Do this
Output the line that holds "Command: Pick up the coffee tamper", the line that holds "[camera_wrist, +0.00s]", and every line between them, exactly, but none of the pictures.

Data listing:
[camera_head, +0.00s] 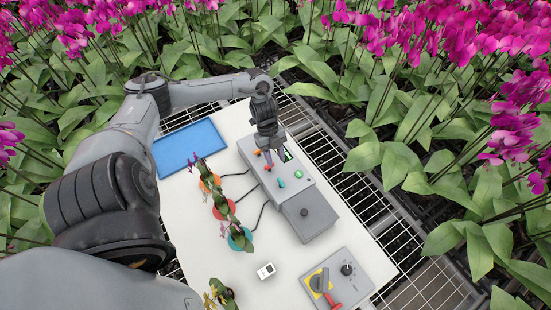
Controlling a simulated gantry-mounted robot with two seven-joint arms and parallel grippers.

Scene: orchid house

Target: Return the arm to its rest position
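My left arm comes in from the left, bends at the top and hangs down over the white table. Its left gripper (268,164) points down at the far end of a grey control box (297,195). The fingertips are close to the orange-red and red knobs there; I cannot tell whether they touch. The fingers are small and dark in this view, so their opening is unclear. I see nothing held in them. My right gripper is not in view.
The table (265,240) carries a blue tray (190,147), several potted orchids (222,210) cabled to the control box, a small white meter (266,271) and a grey switch box (352,270) with a red handle. Dense orchids surround the table. Bare table lies around the meter.

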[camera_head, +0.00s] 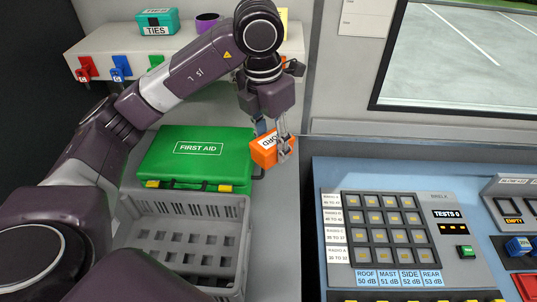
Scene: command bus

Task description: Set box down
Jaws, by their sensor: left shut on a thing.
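My left gripper (277,137) points down and is shut on an orange box (264,155) with a white label whose lettering is partly covered by the fingers. The box is tilted, and shows just right of the green first aid case and above the grey counter strip. I cannot tell whether it touches the surface below. My right gripper is not in view.
A green first aid case (197,158) lies behind an empty grey crate (187,204). A shelf (110,39) above holds a teal TIES box (158,22) and a purple thing (207,21). A blue console (400,177) stands at right. The counter strip (277,230) is clear.

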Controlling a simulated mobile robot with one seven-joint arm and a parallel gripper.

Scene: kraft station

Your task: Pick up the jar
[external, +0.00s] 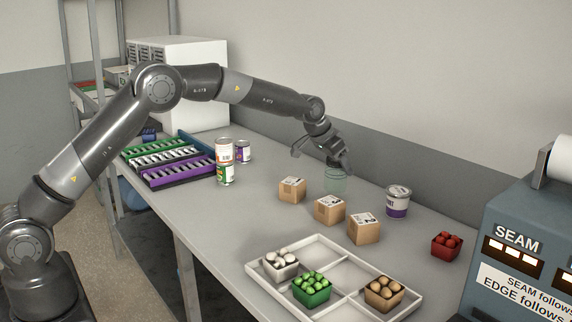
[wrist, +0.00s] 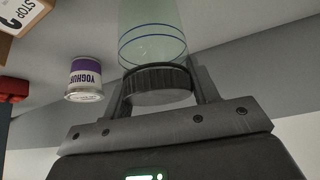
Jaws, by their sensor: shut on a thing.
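The jar (external: 336,181) is pale green, see-through glass with a dark lid, near the middle of the table by the wall side. My gripper (external: 338,163) reaches down onto it from above and is shut on its lid. In the wrist view the jar (wrist: 152,32) shows blue rings around its glass, and its ribbed dark lid (wrist: 157,82) sits between the two fingers of my gripper (wrist: 158,90). Whether the jar's base touches the table cannot be told.
Several small cardboard boxes (external: 329,210) stand in front of the jar. A yoghurt tub (external: 397,203) stands to its right. A white divided tray (external: 341,250) holds small punnets. A red punnet (external: 445,245) is at the right. Stacked cans (external: 225,161) and coloured racks (external: 178,170) are at the left.

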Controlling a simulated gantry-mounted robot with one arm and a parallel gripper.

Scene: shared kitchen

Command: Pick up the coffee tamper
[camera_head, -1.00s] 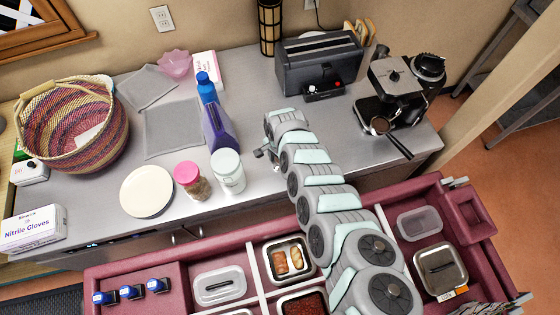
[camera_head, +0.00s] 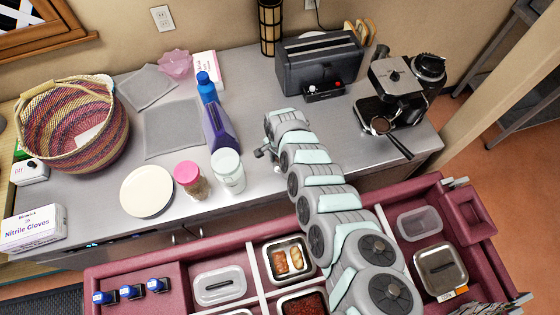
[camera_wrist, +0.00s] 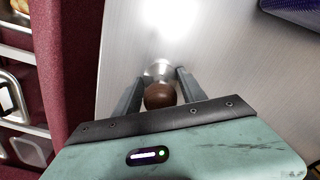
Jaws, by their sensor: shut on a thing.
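The coffee tamper (camera_wrist: 160,93) shows in the wrist view with a round brown knob and a shiny metal part beyond it. My gripper (camera_wrist: 161,86) is shut on the tamper, with one dark finger on each side of the knob. In the head view my gripper (camera_head: 266,153) is low over the front part of the metal counter, right of the white-lidded jar. There the tamper is mostly hidden by my gripper and arm. I cannot tell whether the tamper's base touches the counter.
A white-lidded jar (camera_head: 228,172), a pink-lidded jar (camera_head: 188,178) and a blue-purple bottle (camera_head: 214,125) stand left of my gripper. A toaster (camera_head: 320,68) and an espresso machine (camera_head: 398,90) stand behind and to the right. A maroon tray unit (camera_head: 140,268) lies in front.

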Written response
Command: Pick up the coffee tamper
[camera_head, -1.00s] 
[camera_head, +0.00s] 
[camera_wrist, +0.00s] 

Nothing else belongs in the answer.